According to Law360, the Internal Revenue Service will keep using an educational compliance tool called soft letters to prod taxpayers to comply with a centralized partnership audit regime that has recently turned its focus to larger and more complicated entities, an agency official said.
Soft letters, which the agency commonly sends out as a compliance measure in other areas, will be an ongoing effort in a relatively new practice area for pass-through entities within the IRS' Large Business and International Division, according to Clifford R. Scherwinski, director of that practice area.

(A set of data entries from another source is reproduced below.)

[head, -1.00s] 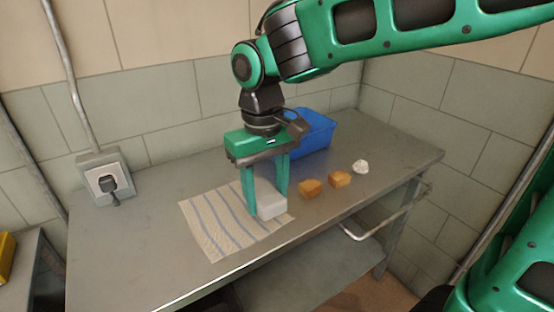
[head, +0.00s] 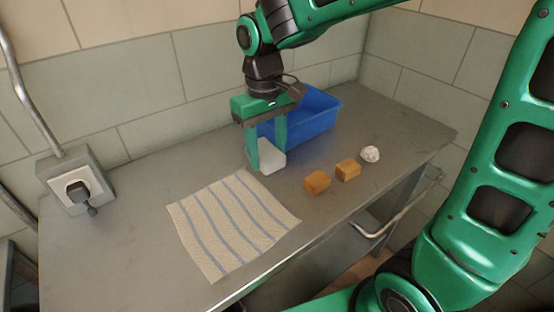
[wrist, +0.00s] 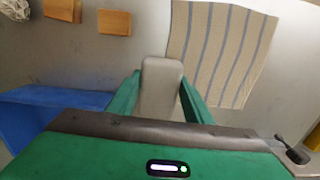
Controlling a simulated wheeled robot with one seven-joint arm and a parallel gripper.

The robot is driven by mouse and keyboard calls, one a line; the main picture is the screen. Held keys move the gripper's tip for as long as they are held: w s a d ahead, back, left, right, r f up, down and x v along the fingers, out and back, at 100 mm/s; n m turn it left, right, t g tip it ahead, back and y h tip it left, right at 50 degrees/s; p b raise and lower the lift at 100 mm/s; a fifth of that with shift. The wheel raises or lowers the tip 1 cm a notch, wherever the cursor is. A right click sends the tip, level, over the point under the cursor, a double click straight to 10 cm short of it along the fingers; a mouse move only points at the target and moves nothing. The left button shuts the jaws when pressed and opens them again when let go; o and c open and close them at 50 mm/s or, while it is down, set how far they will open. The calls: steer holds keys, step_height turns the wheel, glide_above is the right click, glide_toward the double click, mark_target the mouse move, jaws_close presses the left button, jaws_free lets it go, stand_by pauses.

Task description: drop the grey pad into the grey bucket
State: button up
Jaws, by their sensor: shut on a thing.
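The grey pad (head: 269,158) is a pale grey block with rounded edges. My gripper (head: 267,160) is shut on it, one green finger on each side. In the wrist view the pad (wrist: 161,88) sits between the two fingers. It is off the cloth, in front of the bucket; how high it is above the table I cannot tell exactly. The only bucket-like container is blue, not grey: a blue bin (head: 315,115) standing at the back of the table, behind and right of my gripper. Part of its left side is hidden by my gripper. The blue bin (wrist: 50,115) also shows at left in the wrist view.
A striped cloth (head: 232,222) lies on the metal table (head: 130,200). Two orange-brown blocks (head: 317,182) (head: 348,170) and a crumpled white ball (head: 370,153) lie to the right.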

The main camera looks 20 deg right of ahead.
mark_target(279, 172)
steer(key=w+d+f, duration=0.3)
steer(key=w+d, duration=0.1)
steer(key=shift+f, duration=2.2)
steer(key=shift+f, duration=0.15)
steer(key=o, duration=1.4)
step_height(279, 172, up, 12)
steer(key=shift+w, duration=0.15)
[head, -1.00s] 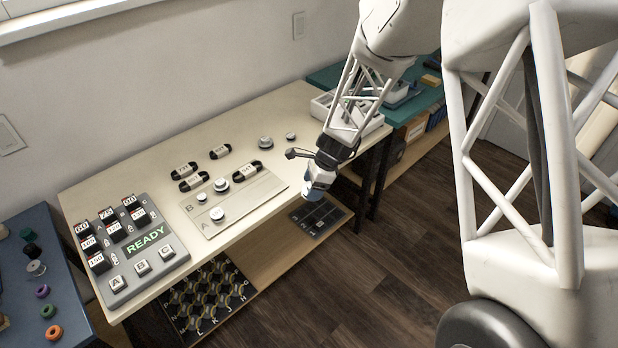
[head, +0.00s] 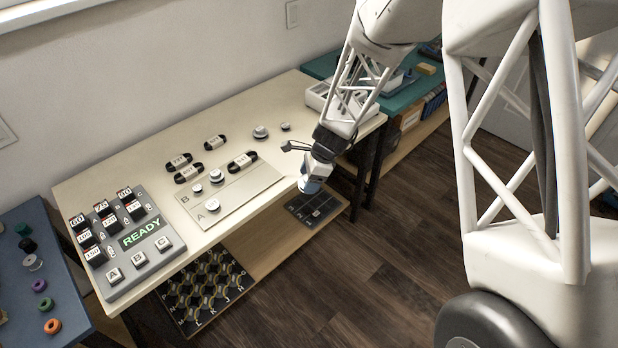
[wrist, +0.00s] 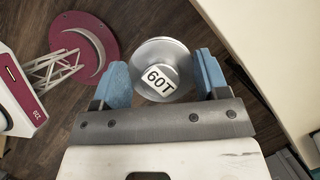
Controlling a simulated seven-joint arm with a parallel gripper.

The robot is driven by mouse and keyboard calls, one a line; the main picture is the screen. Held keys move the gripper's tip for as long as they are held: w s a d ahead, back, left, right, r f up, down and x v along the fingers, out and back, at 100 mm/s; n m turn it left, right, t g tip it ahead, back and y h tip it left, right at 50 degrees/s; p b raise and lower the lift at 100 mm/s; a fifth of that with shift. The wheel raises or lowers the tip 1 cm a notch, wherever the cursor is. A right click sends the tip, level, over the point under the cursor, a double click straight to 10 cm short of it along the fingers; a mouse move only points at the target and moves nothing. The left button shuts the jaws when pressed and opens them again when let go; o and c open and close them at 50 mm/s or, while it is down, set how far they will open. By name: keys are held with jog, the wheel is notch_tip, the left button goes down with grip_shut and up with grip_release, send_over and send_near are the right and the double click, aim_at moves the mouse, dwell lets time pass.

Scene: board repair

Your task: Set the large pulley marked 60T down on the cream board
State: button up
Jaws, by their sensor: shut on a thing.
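The large pulley marked 60T (wrist: 159,72) is a silver-grey disc with a white label, seen between the blue fingers in the wrist view. My gripper (head: 311,186) is shut on it and holds it in the air near the table's front edge, to the right of the cream board; dark floor shows behind it in the wrist view. In the head view the pulley is hard to make out at the fingertips. The cream board (head: 247,192) lies flat on the table, with small silver pulleys on its left part near the letters A and B.
A grey panel reading READY (head: 141,233) stands at the table's left. Black belts with white labels (head: 180,161) lie behind the board, one (head: 242,161) at its back edge. Two loose silver parts (head: 261,132) sit further back. The board's right part is bare.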

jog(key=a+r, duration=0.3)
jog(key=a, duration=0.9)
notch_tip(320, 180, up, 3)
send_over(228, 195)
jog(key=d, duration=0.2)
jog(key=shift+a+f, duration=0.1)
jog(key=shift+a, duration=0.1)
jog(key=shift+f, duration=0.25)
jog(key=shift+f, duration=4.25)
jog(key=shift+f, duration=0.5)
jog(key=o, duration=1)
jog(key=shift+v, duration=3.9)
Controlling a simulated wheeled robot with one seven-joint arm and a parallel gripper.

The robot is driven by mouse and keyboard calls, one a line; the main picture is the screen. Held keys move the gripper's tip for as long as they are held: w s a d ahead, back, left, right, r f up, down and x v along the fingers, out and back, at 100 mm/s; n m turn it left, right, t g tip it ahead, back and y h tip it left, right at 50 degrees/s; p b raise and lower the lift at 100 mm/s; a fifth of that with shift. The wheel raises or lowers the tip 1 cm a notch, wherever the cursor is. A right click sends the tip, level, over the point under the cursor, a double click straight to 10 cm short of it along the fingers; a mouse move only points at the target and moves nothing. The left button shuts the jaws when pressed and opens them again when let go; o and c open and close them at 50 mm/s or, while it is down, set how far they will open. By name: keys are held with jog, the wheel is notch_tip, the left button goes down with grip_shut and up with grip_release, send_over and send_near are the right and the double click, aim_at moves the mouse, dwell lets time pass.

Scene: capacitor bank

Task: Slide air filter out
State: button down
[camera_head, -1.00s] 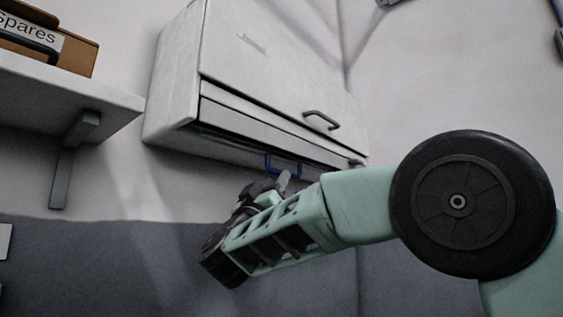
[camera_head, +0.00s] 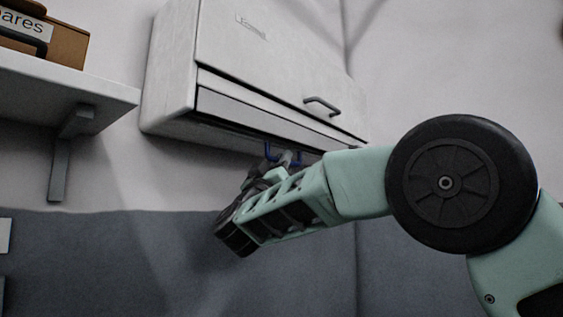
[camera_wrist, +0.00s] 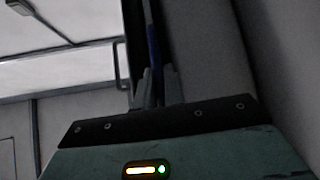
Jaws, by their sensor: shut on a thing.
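A white wall cabinet (camera_head: 255,55) hangs above my arm. At its underside is the air filter's blue handle (camera_head: 270,152), partly covered by my gripper. The filter's body cannot be made out clearly in the head view. My gripper (camera_head: 286,159) reaches up under the cabinet's lower front edge and is shut on the blue handle. In the wrist view, the blue handle (camera_wrist: 153,45) runs between the two grey fingers (camera_wrist: 155,86), close beside a dark slot edge.
A grey bar handle (camera_head: 321,105) sits on the cabinet's front door. A shelf (camera_head: 60,90) with a brown box (camera_head: 62,45) stands out from the wall at the left. The wall below the cabinet is clear.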

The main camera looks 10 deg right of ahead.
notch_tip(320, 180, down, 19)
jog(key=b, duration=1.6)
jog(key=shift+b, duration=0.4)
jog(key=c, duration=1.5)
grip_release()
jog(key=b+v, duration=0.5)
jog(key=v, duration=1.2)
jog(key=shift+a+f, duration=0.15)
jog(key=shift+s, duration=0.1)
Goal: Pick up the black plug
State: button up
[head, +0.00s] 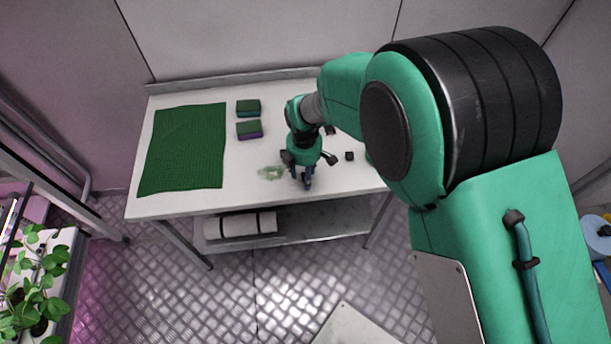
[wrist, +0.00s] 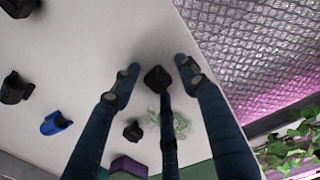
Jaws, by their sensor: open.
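In the head view my gripper (head: 305,182) points down, low over the white table near its front edge. In the wrist view its two outer fingers are spread wide, and my gripper (wrist: 157,70) is open. A black block (wrist: 157,79) shows between them, at the end of a dark bar; I cannot tell whether it is the plug or part of my gripper. A small black piece (wrist: 133,131) lies below and left of it. A black connector-like piece (wrist: 15,88) is at the left edge. I cannot tell which piece is the black plug.
A blue piece (wrist: 56,123) lies at left in the wrist view. A pale green tangle (head: 271,173) lies left of my gripper. Two sponges (head: 249,130) and a green mat (head: 185,150) lie farther left. A black cube (head: 349,156) sits to the right on the table (head: 240,185).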

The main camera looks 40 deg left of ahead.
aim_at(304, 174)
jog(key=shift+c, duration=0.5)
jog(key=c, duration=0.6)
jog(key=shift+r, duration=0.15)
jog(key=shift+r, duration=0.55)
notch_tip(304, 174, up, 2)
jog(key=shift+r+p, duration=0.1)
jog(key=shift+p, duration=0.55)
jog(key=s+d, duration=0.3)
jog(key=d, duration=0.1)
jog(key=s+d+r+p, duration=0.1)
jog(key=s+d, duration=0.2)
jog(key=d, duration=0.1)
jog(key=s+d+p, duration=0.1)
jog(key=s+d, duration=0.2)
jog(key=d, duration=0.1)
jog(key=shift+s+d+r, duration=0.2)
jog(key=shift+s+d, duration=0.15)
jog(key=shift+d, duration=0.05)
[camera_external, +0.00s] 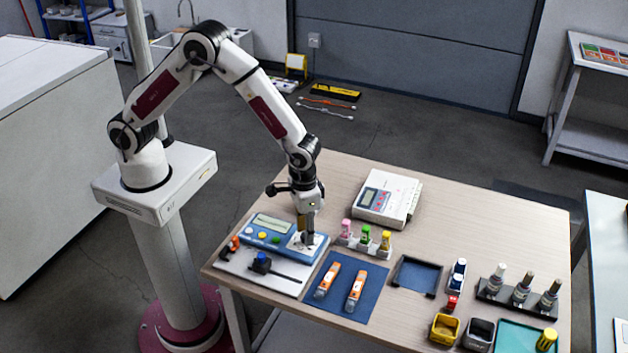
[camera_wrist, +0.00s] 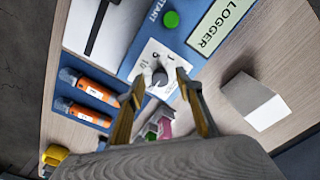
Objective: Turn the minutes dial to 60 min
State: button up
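The minutes dial is a small dark grey knob (camera_wrist: 159,77) on a white marked plate (camera_wrist: 150,57) at one end of the blue logger (camera_external: 262,229). In the wrist view the knob appears between my two fingertips. The plate's numbers are blurred, so I cannot tell the setting. My gripper (camera_external: 306,240) points down over the dial end of the logger. Its yellowish fingers are apart, one on each side of the knob, with gaps visible. I cannot tell how far above the plate the fingertips are. In the external view my gripper hides the knob.
A green button (camera_wrist: 171,19) sits beside the dial plate. Small bottles in a white rack (camera_external: 363,243) stand close right of my gripper. A white device (camera_external: 389,198) lies behind. Two orange tools lie on a blue mat (camera_external: 336,299) in front.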

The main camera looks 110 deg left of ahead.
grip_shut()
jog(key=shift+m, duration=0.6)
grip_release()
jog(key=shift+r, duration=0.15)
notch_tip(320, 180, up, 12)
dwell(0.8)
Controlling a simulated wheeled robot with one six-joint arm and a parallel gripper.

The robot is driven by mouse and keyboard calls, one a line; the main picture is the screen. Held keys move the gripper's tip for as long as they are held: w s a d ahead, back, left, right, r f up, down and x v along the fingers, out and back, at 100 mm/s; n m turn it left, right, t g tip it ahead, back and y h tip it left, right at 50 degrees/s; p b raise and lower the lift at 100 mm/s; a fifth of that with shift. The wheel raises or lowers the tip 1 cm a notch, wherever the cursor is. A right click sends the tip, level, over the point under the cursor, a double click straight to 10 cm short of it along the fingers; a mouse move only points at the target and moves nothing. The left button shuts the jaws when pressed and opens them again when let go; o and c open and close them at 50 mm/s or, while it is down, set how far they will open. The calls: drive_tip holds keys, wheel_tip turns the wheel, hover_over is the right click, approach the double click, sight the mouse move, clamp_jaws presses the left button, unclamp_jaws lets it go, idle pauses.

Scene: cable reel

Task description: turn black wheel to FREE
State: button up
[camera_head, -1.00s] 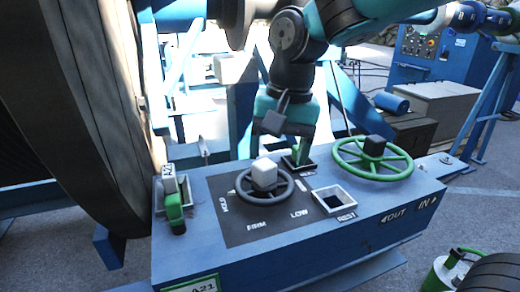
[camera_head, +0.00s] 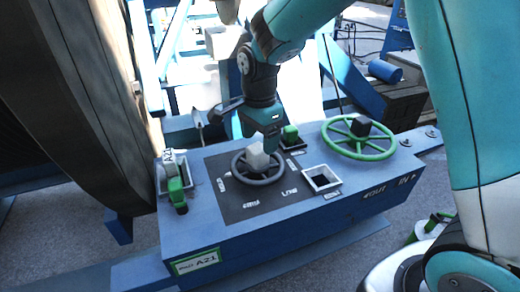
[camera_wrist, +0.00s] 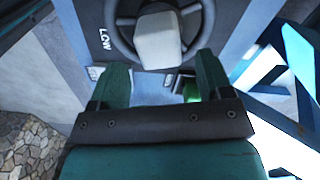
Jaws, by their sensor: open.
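The black wheel (camera_head: 262,166) lies flat on a dark panel on top of the blue box, with a pale grey block as its hub (camera_head: 256,154). My gripper (camera_head: 270,148) is just behind and above the hub, pointing down. In the wrist view the open fingers of my gripper (camera_wrist: 162,72) stand apart with nothing between their tips, and the hub (camera_wrist: 158,40) is just ahead of them. LOW and FIRM print shows around the wheel. Which mark the wheel points to is not clear, and part of its far side is hidden by my gripper.
A green block (camera_head: 291,134) stands in a socket behind the wheel. A green handwheel (camera_head: 357,137) is to the right, an empty REST socket (camera_head: 322,179) in front of it. A green lever (camera_head: 176,190) stands at left, near the large reel (camera_head: 75,100).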

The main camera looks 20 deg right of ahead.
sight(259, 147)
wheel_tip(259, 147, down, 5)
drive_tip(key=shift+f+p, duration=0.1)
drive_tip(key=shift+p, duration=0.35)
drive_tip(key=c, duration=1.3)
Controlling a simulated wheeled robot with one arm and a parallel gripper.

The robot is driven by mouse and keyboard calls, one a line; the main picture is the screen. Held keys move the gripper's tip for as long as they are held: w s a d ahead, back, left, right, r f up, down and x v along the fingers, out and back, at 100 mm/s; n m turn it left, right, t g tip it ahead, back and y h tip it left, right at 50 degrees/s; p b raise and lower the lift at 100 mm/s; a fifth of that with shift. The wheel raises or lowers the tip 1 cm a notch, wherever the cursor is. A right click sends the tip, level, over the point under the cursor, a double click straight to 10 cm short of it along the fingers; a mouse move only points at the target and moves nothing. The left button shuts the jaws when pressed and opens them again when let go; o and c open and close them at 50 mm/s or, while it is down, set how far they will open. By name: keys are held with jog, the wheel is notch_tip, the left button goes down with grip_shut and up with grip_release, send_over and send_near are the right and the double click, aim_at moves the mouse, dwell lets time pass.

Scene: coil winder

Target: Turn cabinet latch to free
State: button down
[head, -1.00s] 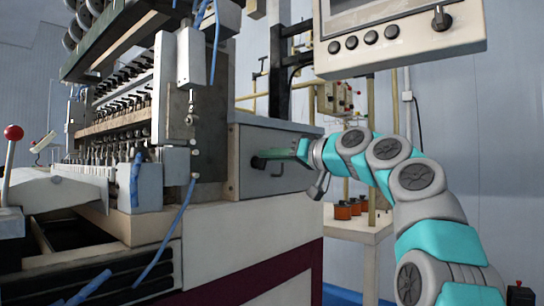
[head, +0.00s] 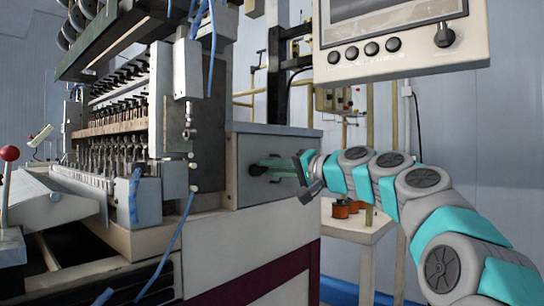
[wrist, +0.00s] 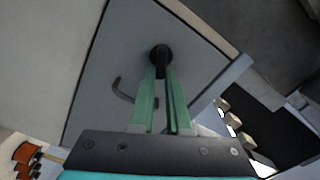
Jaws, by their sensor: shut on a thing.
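The cabinet latch (wrist: 160,55) is a small black knob on the grey cabinet door (wrist: 115,45). In the wrist view it sits at the tips of my green gripper fingers, and its black grip shows between them. My gripper (head: 262,168) is shut on the latch in the head view, reaching in from the right. The fingers hide part of the latch, so its exact angle is hard to read. A dark curved door handle (wrist: 122,90) stands on the door just left of the fingers in the wrist view.
The coil winder with its rows of spindles (head: 120,155) fills the left. A control panel (head: 400,40) hangs above my arm. A pale side table (head: 350,227) with orange-brown spools (head: 340,210) stands behind my arm. Blue cables hang at the machine's front.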

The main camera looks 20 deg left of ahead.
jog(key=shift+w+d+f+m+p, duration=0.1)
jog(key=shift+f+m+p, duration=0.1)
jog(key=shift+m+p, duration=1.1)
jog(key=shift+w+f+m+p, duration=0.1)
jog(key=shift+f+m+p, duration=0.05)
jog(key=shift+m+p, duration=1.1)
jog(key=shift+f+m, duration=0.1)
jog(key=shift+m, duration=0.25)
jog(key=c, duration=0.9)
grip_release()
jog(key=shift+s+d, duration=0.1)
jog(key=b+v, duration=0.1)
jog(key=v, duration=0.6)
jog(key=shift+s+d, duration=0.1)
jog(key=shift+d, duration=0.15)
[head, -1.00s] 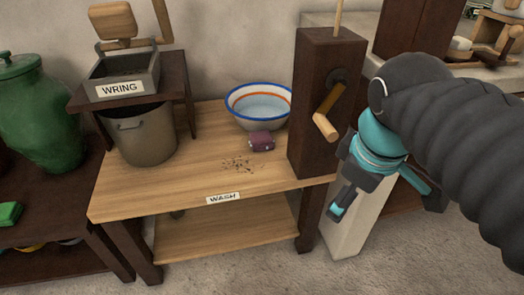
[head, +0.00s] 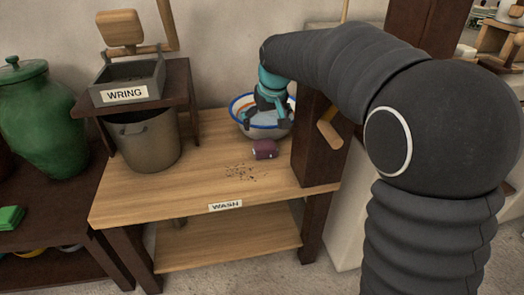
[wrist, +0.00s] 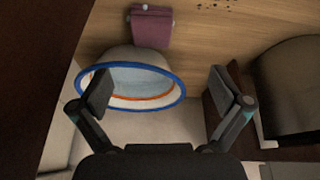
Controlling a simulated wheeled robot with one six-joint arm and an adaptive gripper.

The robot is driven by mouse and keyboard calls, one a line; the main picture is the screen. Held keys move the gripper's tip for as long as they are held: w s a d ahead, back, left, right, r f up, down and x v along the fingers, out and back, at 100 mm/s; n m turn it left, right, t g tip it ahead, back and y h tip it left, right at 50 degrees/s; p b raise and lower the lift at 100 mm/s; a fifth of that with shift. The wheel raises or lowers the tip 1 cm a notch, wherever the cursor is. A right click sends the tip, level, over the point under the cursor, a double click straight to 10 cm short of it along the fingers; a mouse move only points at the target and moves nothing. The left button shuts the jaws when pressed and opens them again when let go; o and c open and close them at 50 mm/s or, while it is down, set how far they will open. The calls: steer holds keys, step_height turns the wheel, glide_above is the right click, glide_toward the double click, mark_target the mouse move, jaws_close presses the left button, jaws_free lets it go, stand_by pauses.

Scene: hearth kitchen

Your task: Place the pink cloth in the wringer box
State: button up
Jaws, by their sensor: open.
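The cloth (head: 264,149) is a small folded mauve-pink bundle with pale spots, lying on the wooden wash table in front of the bowl. It also shows at the top of the wrist view (wrist: 151,27). The wringer box (head: 127,92) is a grey open-topped box labelled WRING on a dark stand at the left. My gripper (head: 271,113) is over the bowl, behind the cloth, with its fingers pointing down. In the wrist view my gripper (wrist: 158,92) has its fingers wide apart with nothing held, and the cloth lies beyond them.
A white bowl (wrist: 174,101) with blue and orange rings stands under my gripper. A dark post with a wooden crank (head: 329,134) stands right of the bowl. A metal pot (head: 146,140) sits beneath the box. The table front (head: 180,195) is mostly clear, with dark specks near the cloth.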

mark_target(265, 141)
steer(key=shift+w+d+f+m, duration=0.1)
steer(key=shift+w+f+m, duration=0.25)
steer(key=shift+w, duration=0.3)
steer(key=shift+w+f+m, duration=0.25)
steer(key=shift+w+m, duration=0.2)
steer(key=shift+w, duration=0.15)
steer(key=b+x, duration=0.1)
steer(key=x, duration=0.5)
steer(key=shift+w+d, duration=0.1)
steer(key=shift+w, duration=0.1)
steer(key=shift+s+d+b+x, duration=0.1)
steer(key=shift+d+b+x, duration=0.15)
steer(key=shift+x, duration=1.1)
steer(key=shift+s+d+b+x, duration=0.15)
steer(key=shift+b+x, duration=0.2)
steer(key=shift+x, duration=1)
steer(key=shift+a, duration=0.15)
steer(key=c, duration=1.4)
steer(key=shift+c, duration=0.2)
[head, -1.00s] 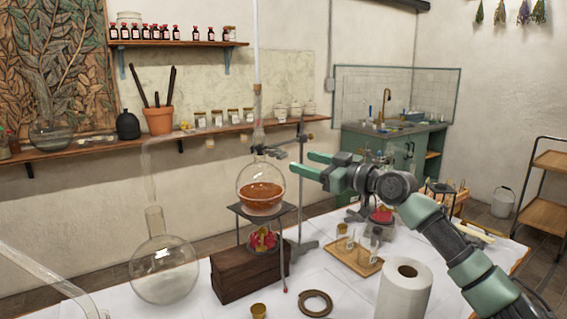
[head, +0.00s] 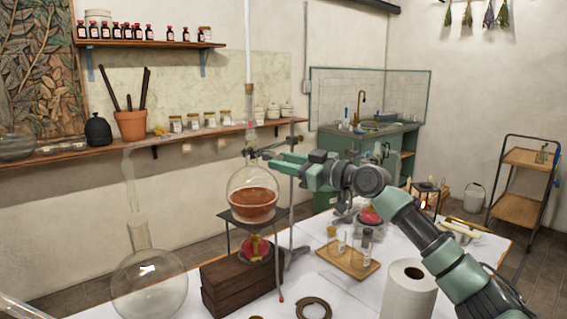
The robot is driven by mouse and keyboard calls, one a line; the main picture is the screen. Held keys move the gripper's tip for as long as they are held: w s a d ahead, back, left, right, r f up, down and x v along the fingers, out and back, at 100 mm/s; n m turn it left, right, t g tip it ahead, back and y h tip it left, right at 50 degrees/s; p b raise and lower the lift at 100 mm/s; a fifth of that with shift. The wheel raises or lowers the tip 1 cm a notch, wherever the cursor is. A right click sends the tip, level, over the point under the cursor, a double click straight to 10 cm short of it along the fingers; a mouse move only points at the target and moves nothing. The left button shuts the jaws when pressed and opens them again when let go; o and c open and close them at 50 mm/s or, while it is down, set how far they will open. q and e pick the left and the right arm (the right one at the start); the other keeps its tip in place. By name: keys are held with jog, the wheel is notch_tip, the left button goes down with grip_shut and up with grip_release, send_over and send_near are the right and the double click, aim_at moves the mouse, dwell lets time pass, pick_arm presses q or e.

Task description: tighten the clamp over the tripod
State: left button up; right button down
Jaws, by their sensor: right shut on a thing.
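The clamp (head: 250,152) is a small dark fitting at the neck of a round flask (head: 253,193) holding orange-brown liquid. The flask sits upright on the black tripod (head: 228,217), over a burner with a red body (head: 255,248). A thin metal stand rod (head: 291,190) rises just right of the flask. My right gripper (head: 271,161) reaches in from the right at neck height, with its green fingers shut on the clamp's right side. The fingers hide part of the clamp. My left gripper is out of view.
A large empty round flask (head: 148,287) stands at left, by a wooden block (head: 226,289). A ring (head: 314,308), a paper roll (head: 408,292) and a wooden tray with vials (head: 358,269) lie to the right. A tall glass tube rises above the neck.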

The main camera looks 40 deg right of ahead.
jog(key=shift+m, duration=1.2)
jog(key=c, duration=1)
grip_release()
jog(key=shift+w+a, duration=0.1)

He spoke during the D.C. Bar Tax Conference, held in Washington, D.C., and online.
So when the IRS sends out such a letter, "it's not always going to result in an audit," he said.
During a round of audits in 2023, the IRS sent 500 soft letters to LB&I partnerships with beginning- and ending-year balance sheet discrepancies, he said.
In 2021, the IRS began its focus on partnership audits of large, high-wealth entities as part of the centralized partnership audit regime enacted by the Bipartisan Budget Act 2015, which took effect in 2018. The agency dialed up those efforts in fall 2023 and identified 76 of the country's largest partnerships for audit thanks in large part to the 2022 Inflation Reduction Act's additional funding for the IRS.
The targeted partnerships have an average total of assets exceeding $10 billion, according to Scherwinski.
To improve the audit process, Scherwinski said, his practice area employed advanced data analytics techniques, as well as expertise from new hires that have experience dealing with these complicated business structures.
Scherwinski's team also looked at a stratified sample across various industries.
"We intentionally looked at ... hedge funds, real estate, publicly traded partnerships, large law firms and other industries out there, because we need to again learn from these experiences," he said.
The goal is "to really continue to understand the tax risk that's posed" by these large, high-wealth entities that file tax returns, Scherwinski said.